Line through two points in $\mathbb{P}^3$; Segre embedding

Question

Let $\Psi:\mathbb{P}^1\times \mathbb{P}^1\longrightarrow \mathbb{P}^3$ be the Segre embedding. If I take points $(A_1,A_2)$, $(B_1, B_2)$ in $\mathbb{P}^1\times \mathbb{P}^1$, I want to know how does the line that goes through $\Psi(A_1,A_2)$ and $\Psi(B_1,B_2)$ look like. Can someone help me with this?

Answer 1

In coordinates, the Segre embedding of $\mathbb{P}^1 \times \mathbb{P}^1$ into $\mathbb{P}^3$ sends a closed point $([x_0 : x_1], [y_0 : y_1]) \in \mathbb{P}^1 \times \mathbb{P}^1$ to the point $[x_0y_0 : x_0y_1 : x_1y_0 : x_1y_1] \in \mathbb{P^3}$. This is the n = m = 1 case of the more general equation given at https://en.wikipedia.org/wiki/Segre_embedding.
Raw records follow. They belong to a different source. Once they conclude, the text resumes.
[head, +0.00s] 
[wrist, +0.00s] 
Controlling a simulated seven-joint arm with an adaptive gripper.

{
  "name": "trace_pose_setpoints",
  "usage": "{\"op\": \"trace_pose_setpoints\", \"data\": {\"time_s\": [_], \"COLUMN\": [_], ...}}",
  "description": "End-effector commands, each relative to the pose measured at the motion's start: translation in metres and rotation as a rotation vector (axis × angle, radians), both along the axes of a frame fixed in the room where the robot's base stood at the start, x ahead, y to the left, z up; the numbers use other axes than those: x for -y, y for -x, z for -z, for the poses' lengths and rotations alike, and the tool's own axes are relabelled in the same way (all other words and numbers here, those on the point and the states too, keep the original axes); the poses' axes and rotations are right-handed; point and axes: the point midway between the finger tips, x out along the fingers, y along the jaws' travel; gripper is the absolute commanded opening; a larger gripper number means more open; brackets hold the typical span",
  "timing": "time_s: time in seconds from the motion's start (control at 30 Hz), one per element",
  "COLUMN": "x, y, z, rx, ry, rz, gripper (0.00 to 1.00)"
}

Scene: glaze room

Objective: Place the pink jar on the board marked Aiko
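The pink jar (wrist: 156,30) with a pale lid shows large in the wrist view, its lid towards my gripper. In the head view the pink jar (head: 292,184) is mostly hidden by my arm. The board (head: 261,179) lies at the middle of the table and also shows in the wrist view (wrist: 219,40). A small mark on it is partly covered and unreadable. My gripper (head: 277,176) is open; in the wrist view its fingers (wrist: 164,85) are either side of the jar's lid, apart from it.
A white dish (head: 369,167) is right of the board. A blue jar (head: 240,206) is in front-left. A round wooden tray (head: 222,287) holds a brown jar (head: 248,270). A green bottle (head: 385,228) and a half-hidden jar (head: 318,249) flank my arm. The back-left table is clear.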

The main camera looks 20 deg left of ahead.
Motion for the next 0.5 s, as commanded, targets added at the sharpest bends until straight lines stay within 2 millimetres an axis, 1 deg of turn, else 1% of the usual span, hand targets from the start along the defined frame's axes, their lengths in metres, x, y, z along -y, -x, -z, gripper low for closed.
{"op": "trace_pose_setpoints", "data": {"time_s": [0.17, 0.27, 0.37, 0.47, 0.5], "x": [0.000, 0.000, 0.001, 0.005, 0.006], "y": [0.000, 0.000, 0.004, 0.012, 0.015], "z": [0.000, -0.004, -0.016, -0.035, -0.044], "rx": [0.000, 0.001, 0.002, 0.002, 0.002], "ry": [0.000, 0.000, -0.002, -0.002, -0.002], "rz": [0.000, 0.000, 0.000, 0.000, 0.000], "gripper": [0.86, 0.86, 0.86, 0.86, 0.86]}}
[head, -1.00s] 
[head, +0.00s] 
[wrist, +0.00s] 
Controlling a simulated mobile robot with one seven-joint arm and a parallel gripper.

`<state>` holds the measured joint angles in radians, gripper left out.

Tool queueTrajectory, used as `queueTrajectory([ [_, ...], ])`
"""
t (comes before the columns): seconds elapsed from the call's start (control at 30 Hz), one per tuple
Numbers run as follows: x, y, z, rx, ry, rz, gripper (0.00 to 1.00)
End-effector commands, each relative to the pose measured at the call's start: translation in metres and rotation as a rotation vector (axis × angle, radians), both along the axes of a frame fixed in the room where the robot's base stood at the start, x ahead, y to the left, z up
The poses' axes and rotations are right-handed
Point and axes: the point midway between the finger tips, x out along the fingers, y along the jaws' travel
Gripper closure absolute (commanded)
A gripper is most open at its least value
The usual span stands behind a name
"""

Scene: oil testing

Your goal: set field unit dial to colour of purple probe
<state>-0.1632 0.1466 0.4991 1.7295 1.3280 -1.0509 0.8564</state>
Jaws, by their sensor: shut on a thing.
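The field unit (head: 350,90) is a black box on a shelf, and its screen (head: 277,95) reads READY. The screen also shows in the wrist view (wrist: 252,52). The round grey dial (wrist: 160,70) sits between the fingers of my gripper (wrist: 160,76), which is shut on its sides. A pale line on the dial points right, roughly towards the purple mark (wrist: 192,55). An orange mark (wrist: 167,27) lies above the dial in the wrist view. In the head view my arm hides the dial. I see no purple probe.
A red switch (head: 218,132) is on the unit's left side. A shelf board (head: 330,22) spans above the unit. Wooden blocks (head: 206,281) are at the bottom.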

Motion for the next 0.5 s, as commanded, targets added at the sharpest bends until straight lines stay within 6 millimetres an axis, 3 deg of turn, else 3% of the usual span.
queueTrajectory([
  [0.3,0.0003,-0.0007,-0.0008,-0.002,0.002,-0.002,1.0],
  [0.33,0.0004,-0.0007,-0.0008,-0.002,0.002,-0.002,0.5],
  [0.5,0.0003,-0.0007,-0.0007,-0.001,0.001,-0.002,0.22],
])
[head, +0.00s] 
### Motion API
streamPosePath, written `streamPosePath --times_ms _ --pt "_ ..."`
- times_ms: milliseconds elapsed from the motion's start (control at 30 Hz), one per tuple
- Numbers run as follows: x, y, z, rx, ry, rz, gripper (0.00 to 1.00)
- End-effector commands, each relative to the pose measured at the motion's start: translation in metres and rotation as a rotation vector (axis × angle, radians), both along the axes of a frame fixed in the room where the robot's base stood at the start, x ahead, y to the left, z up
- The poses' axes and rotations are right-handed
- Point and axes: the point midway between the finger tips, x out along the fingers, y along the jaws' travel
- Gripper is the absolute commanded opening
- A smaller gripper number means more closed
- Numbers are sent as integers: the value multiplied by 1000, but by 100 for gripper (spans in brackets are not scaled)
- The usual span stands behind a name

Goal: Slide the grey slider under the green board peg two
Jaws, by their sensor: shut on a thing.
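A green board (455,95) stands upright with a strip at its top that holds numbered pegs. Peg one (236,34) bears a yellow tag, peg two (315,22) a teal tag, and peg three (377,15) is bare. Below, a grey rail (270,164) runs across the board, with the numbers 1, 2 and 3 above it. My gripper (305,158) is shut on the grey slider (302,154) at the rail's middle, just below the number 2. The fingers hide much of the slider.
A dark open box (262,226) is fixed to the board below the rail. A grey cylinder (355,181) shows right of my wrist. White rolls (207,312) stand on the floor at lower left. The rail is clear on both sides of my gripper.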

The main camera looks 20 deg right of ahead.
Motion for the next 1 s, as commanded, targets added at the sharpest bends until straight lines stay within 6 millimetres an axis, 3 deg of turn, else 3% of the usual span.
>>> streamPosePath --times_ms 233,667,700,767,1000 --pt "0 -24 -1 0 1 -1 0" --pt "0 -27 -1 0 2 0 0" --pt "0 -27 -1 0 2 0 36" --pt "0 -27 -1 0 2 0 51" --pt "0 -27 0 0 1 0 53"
Meanwhile, the line connecting two points C and D in $\mathbb{P}^n$ is described set theoretically as $\{sC + tD \: | \: [s:t] \in \mathbb{P}^1\}$.

Careful use of these two equations, which appear in, say, Harris's Algebraic Geometry: A First Course, should give you your answer.